--- Start Dataset section ---
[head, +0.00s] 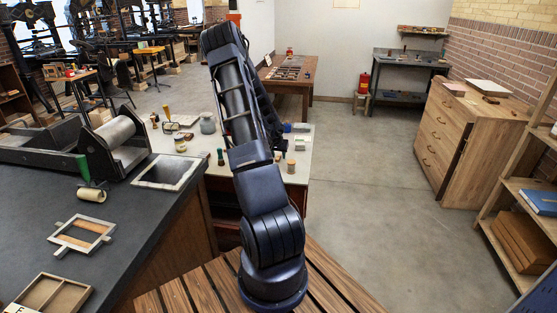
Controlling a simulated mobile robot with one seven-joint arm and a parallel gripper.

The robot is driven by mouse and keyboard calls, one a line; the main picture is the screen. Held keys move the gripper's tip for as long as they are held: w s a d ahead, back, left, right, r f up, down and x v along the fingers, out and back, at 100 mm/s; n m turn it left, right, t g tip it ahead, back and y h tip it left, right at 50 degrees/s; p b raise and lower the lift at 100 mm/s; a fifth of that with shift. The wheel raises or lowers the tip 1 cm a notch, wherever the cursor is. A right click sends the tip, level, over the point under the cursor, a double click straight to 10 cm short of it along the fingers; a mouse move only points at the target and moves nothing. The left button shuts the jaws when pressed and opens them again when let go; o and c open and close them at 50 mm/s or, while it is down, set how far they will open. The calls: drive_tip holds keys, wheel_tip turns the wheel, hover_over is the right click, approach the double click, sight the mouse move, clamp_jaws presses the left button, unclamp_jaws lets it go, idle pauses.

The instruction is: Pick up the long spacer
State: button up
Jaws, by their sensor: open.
--- End Dataset section ---
### Instructions to follow
Return to the listing above and set it down exactly, leaving out its pictures.

### Answer to the task
[head, +0.00s] 
Controlling a simulated mobile robot with one seven-joint arm and a parallel gripper.

The robot is driven by mouse and keyboard calls, one a line; the main picture is the screen. Held keys move the gripper's tip for as long as they are held: w s a d ahead, back, left, right, r f up, down and x v along the fingers, out and back, at 100 mm/s; n m turn it left, right, t g tip it ahead, back and y h tip it left, right at 50 degrees/s; p b raise and lower the lift at 100 mm/s; a fifth of that with shift. The wheel raises or lowers the tip 1 cm a notch, wherever the cursor is. A right click sends the tip, level, over the point under the cursor, a double click straight to 10 cm short of it along the fingers; a mouse move only points at the target and moves nothing. The left button shuts the jaws when pressed and opens them again when let go; o and c open and close them at 50 mm/s or, while it is down, set how far they will open. The calls: drive_tip holds keys, wheel_tip turns the wheel, hover_over is the right click, approach the double click, sight the mouse move, clamp_jaws presses the left button, unclamp_jaws lets it go, idle pauses.

The instruction is: Pick up the long spacer
State: button up
Jaws, by their sensor: open.

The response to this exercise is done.